Mayor Mark Meadows told ELi after the meeting, “We went from the glass front [design] to just regular windows all up and down, so it looked like a regular building. We were trying to get something nicer there. I haven’t seen the plans. I figure staff will give it the thumbs up when appropriate.”

Beier said it had been “vital for my ‘yes’ vote that it not just be a box.” She said she was against the project “until they had that beautiful glass front.” She said that one reason she ran for Council was what happened at St. Anne Lofts – the building with the large cross downtown, on Albert Avenue. There, Council had approved four stories, but the developer built five.

At the meeting Tuesday night, Beier reiterated that the law in East Lansing requires developers to build what was approved.
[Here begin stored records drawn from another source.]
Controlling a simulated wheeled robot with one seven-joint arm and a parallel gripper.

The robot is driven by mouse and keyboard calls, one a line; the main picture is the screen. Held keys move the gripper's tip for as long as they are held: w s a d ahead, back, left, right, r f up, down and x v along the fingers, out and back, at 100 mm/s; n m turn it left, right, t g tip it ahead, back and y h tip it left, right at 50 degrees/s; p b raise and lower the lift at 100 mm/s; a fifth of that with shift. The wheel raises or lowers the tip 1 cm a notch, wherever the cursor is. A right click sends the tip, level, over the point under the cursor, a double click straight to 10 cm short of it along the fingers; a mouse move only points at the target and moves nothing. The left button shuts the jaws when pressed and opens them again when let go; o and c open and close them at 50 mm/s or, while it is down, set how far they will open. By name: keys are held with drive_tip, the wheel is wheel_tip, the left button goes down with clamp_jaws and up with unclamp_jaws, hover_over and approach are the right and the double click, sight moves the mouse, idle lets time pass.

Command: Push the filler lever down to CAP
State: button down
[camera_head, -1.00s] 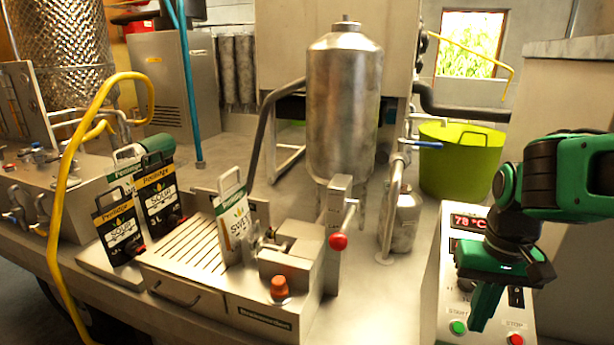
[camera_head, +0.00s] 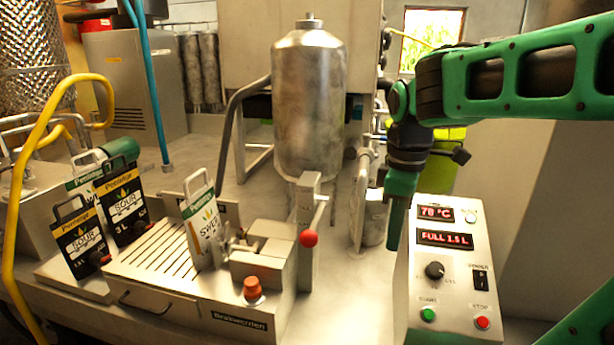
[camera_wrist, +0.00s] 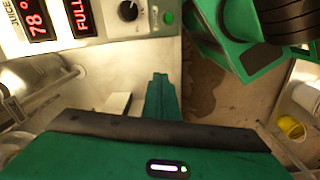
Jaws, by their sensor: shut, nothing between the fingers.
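The filler lever's red ball knob (camera_head: 308,238) is on a thin rod at the right side of the metal filler (camera_head: 262,245). The rod slopes down from the filler's post to the knob. I cannot read a CAP mark. A white pouch labelled SWEET (camera_head: 203,225) stands upright at the filler's left. My gripper (camera_head: 394,246) is shut and empty, pointing down to the right of the knob and apart from it. Its green fingers also show in the wrist view (camera_wrist: 160,95). The lever cannot be made out in the wrist view.
A control box (camera_head: 450,265) reading 78 °C and FULL 1.5 L stands just right of my gripper. A steel tank (camera_head: 308,105) and pipes stand behind. Several juice pouches (camera_head: 125,205) stand at the left. Bare bench lies between the lever and the box.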

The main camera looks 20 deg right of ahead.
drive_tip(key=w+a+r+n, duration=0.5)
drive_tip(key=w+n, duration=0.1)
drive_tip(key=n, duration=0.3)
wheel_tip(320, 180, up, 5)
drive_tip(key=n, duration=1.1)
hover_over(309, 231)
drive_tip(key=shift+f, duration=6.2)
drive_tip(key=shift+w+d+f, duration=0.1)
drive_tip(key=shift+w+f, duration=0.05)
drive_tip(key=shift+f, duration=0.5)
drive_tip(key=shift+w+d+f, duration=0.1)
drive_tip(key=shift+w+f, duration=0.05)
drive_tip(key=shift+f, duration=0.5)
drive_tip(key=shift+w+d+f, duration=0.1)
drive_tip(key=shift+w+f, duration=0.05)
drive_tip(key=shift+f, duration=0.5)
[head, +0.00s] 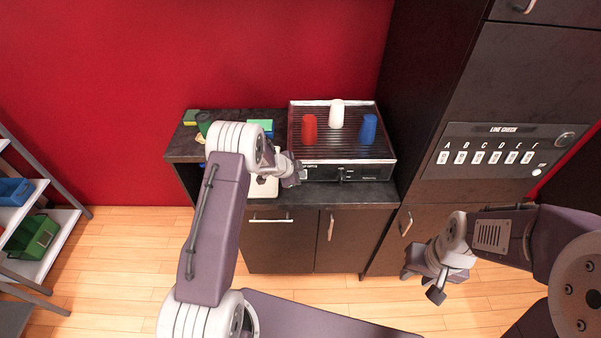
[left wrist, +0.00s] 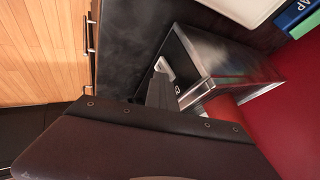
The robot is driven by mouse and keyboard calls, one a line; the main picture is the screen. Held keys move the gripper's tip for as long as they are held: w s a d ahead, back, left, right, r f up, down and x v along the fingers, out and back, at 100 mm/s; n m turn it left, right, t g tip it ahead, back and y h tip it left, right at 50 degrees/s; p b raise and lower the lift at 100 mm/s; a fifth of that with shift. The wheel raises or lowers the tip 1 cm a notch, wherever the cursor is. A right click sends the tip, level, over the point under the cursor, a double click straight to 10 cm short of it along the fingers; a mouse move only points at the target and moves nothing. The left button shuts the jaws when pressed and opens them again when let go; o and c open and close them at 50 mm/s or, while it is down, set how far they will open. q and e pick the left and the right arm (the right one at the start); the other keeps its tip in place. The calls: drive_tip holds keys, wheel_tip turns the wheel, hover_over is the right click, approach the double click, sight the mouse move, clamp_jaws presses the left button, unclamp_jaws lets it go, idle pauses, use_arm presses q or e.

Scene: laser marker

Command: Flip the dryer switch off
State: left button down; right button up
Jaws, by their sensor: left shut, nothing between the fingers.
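The dryer (head: 349,171) is a dark box with a ribbed top and a silver rim, standing on the counter. A small dark switch (head: 341,174) shows on its front panel; its position is too small to tell. My left gripper (head: 293,174) is shut and empty at the dryer's left front corner, left of the switch. In the left wrist view the shut fingers (left wrist: 160,88) are in front of the dryer (left wrist: 228,65), and part of its front is hidden behind them. My right gripper (head: 421,284) is open and empty, low in front of the cabinets.
A red cup (head: 309,129), a white cup (head: 337,113) and a blue cup (head: 368,129) stand on the dryer. Green and blue items (head: 262,127) lie left of it on the counter (head: 345,193). A line check panel (head: 497,151) is on the tall cabinet at right.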

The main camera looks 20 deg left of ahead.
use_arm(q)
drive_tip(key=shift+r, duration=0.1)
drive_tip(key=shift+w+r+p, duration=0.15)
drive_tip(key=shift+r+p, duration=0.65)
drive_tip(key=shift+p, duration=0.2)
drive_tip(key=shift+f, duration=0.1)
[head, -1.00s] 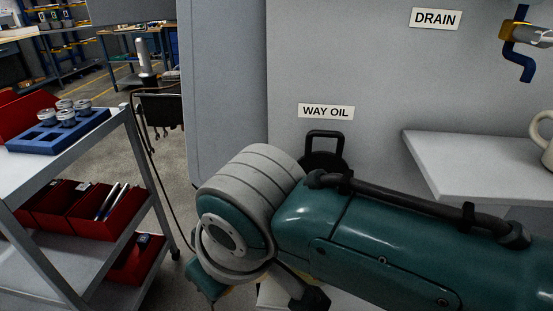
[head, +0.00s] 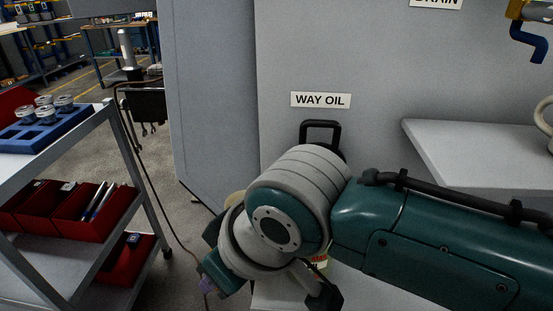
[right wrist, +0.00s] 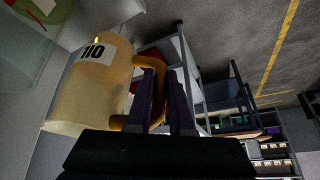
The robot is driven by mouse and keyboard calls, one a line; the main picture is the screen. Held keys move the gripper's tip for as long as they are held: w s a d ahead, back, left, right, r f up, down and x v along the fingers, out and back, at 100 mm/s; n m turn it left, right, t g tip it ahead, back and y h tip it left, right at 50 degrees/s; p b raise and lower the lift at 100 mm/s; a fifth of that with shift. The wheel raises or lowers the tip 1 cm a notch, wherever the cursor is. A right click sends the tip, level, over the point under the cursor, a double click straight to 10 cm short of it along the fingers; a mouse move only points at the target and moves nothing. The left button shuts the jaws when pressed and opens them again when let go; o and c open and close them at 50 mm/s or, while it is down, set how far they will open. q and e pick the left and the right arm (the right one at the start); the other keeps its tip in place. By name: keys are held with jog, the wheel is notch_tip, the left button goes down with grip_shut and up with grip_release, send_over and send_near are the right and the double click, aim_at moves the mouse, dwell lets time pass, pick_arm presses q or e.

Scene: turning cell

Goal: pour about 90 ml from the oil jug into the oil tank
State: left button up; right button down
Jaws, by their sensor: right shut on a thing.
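The oil jug (right wrist: 85,85) is a yellowish translucent jug with a white label reading 110 and an orange handle (right wrist: 153,68). My right gripper (right wrist: 171,100) is shut on that handle, and the jug looks tilted in the right wrist view. My left gripper is out of view.
The WAY OIL sign (head: 320,100) is on the grey machine wall. A white shelf (head: 470,150) with a mug (head: 545,125) juts out at right, below a blue-handled drain valve (head: 528,42). A cart (head: 100,130) with a blue tray and red bins stands at left.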

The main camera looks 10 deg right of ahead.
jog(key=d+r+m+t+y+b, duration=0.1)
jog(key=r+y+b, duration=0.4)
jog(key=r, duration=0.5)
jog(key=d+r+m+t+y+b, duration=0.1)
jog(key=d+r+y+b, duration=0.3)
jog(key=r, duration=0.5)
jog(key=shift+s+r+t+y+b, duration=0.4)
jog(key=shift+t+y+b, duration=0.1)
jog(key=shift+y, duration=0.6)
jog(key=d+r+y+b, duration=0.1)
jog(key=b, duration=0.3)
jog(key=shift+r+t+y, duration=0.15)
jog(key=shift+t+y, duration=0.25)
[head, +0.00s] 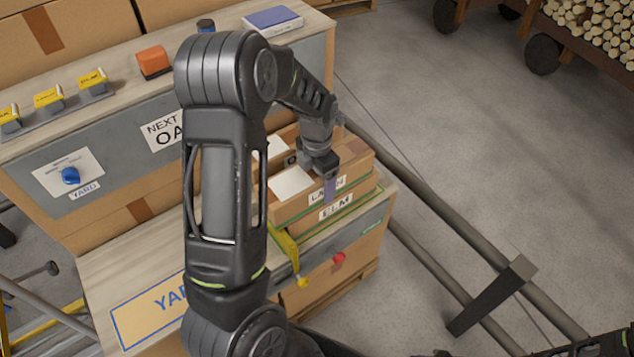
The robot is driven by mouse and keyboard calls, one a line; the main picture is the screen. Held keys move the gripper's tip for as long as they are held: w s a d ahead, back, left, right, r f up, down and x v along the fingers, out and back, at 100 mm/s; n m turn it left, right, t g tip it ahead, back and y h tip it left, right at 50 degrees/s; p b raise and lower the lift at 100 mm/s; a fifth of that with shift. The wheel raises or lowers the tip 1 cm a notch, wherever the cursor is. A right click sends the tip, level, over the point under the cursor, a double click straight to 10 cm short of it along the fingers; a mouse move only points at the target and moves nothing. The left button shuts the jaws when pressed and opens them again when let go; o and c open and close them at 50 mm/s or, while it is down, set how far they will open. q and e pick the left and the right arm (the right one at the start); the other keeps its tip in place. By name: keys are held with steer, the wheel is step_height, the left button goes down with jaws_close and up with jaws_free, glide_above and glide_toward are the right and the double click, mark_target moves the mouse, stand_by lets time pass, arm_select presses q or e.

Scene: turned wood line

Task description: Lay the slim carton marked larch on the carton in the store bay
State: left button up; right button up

Lahanas agreed, saying that if the developers want to change the plans, they will have to come back for Council’s approval.

East Lansing’s Planning Director Tim Dempsey told ELi after the meeting that staff had informed the developers of the problems “and they are working on revisions.”

He said that the issue was not the building’s footprint, but “some of the façade articulation around the parking garage . . . some of the glass has been changed to different materials.”

The thirteen-story building was approved to have two floors of internal private parking on the second and third levels, with screening to make it effectively invisible from the street.

The project depends on about $10 million in state-level tax credits that require the project be completed by May 2021. The developers have frequently said they have little wiggle room in the timeline because of those credits, so this delay could be significant beyond simply pushing the start date farther off.

Asked by ELi for comment, the developers’ representative, attorney David Pierson, indicated he could not comment without speaking to his clients first.